In a chat accompanying the virtual meeting, staffers called the website “embarrassing,” “a disgrace,” and “horrible,” saying many of the comments were overtly racist “with no monitoring,” and noting how the site’s loose editorial restrictions allow factually incorrect information to go unchecked.
The existence of the site was top of mind for many staffers, one of whom noted: “We are not asking for a wide-ranging conversation about diversity right now.
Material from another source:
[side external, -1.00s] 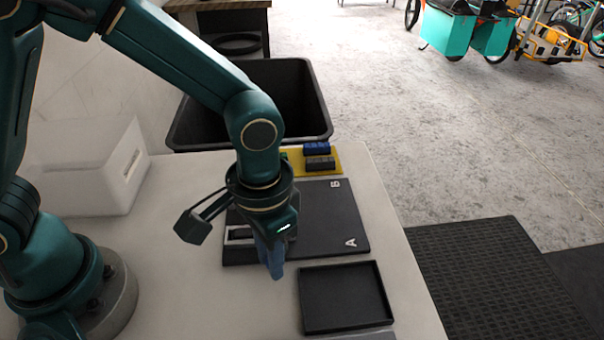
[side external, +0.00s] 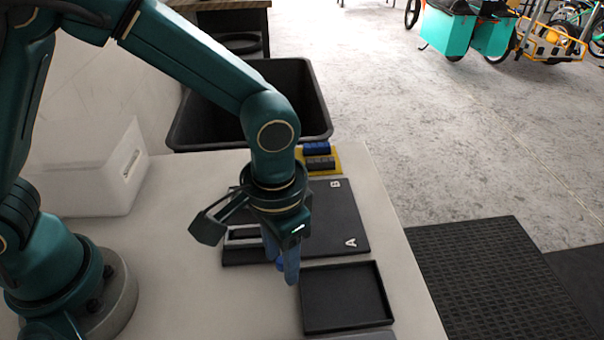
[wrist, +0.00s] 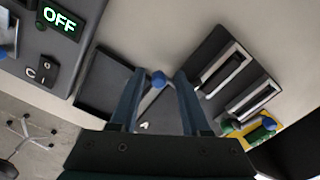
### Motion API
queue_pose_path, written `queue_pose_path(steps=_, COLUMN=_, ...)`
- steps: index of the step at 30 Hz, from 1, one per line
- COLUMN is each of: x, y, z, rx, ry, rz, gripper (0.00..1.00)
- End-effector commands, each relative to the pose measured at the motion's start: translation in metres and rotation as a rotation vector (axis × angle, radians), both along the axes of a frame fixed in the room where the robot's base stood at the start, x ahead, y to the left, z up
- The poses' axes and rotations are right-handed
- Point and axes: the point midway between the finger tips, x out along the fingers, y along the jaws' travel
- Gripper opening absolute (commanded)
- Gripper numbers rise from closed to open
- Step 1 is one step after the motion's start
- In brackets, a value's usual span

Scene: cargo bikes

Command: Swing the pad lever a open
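The black pad (side external: 335,215) lies flat on the table, with white letters A (side external: 350,243) and B on it. A grey lever with a round blue knob (wrist: 158,79) shows in the wrist view beside a white letter mark. The knob is also partly visible low behind my fingers in the side view (side external: 280,265). My gripper (wrist: 159,75) points down at the pad's near edge. Its two blue-grey fingers stand apart, with the knob between their tips and gaps on both sides. My gripper hides much of the lever in the side view.
A shallow black tray (side external: 345,325) lies close in front of the pad. A yellow holder (side external: 330,165) with dark and blue pieces is behind it. A large black bin (side external: 315,115) stands beyond. A box with an OFF display (wrist: 60,20) shows in the wrist view.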

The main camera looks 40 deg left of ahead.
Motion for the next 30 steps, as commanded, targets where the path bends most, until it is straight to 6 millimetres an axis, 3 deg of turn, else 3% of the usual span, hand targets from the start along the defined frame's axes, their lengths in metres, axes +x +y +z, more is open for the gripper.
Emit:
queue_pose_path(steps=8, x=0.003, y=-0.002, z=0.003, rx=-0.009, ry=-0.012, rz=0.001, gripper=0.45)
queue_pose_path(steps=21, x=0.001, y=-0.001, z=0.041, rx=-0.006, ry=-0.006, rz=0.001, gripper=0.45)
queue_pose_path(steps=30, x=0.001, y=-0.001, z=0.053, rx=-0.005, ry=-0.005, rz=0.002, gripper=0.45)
We’re asking for you to take that site down and explain why it is still up.”
One staffer noted how a site commenter on Thursday advocated for putting snipers and armed drones in place to target and shoot looters to “set an example for the world to see.” A different employee added: “Blue Lives Matters’s comment sections are full of people calling for the extermination of people like me.”
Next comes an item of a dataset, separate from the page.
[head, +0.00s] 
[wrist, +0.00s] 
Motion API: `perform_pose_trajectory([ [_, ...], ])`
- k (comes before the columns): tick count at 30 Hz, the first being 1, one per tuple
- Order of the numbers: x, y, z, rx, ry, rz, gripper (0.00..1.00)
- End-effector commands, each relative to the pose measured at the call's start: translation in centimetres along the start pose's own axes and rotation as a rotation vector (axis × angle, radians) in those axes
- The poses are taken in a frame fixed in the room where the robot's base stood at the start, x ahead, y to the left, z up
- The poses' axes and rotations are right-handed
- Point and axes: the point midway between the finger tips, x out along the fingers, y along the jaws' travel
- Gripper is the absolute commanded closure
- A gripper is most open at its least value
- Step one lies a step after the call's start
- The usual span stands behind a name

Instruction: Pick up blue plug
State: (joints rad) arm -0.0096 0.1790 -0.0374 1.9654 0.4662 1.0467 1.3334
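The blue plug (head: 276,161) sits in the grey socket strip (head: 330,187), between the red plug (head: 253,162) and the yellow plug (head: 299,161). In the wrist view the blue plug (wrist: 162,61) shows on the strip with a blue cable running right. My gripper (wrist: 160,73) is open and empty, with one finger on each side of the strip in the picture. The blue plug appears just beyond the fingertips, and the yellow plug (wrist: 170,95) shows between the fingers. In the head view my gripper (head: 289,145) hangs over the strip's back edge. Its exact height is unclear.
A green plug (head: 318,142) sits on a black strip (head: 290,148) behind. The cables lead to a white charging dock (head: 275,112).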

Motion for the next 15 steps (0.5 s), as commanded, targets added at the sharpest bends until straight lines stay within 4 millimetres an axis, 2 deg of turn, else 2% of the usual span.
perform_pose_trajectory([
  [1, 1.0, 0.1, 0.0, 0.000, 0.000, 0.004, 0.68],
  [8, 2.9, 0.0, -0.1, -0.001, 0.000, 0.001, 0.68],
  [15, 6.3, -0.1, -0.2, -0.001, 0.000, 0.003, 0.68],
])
A sales employee suggested that advertisers are less interested in advertising with Maven Media Brands because of its association with the Blue Lives Matter blog (the company’s CEO acknowledged later on Friday that the site was “hurting the company financially,” and that the decision to carry the site or not is ultimately unrelated to its revenue draw). The Maven did not immediately return a request for comment.
“I don’t care whether or not they make us money,” another employee said. “It’s morally wrong to continue platforming a site that advocates for the fascistic oppression of all Americans but especially black people, other POCs, LGBTQ, and the disabled.”
According to people who attended the all-staff calls, Maven’s CEO and founder James Heckman said that while he heard employees’ concerns, he also emphasized the company’s original journalistic mission to promote an open dialogue and break down readers’ ideological bubbles with different perspectives.
During a second meeting about the topic later on Friday, Heckman explained that he started the company with the vision of “trying to get both sides of the table”—including the blog Photography Is Not a Crime, which has documented police brutality, and Blue Lives Matter, which defends the police perspective—and “empowering both sides of hot issues” for “civilized discourse between people with diametrically opposing views.”
The CEO acknowledged that the company has tried to more aggressively moderate its comments, but said that totally banning comments could be “problematic too.”
Ultimately, following confrontational questioning from the staff, Heckman said he would seek approval from the company board to remove Blue Lives Matter from the Maven platform, and asked for employees to submit screenshots of hateful messages on the site.
“I think for sure this is something we have to do,” Heckman said. “I’m going to make that recommendation to the board, I’m sure the board will be supportive.”
Friday’s pay cuts, meanwhile, were just the latest in a series of negative financial announcements for the Maven. In March, Maven announced it would lay off 9 percent of staff across its websites, a move the company said it needed to take amid an estimated $30-million revenue shortfall.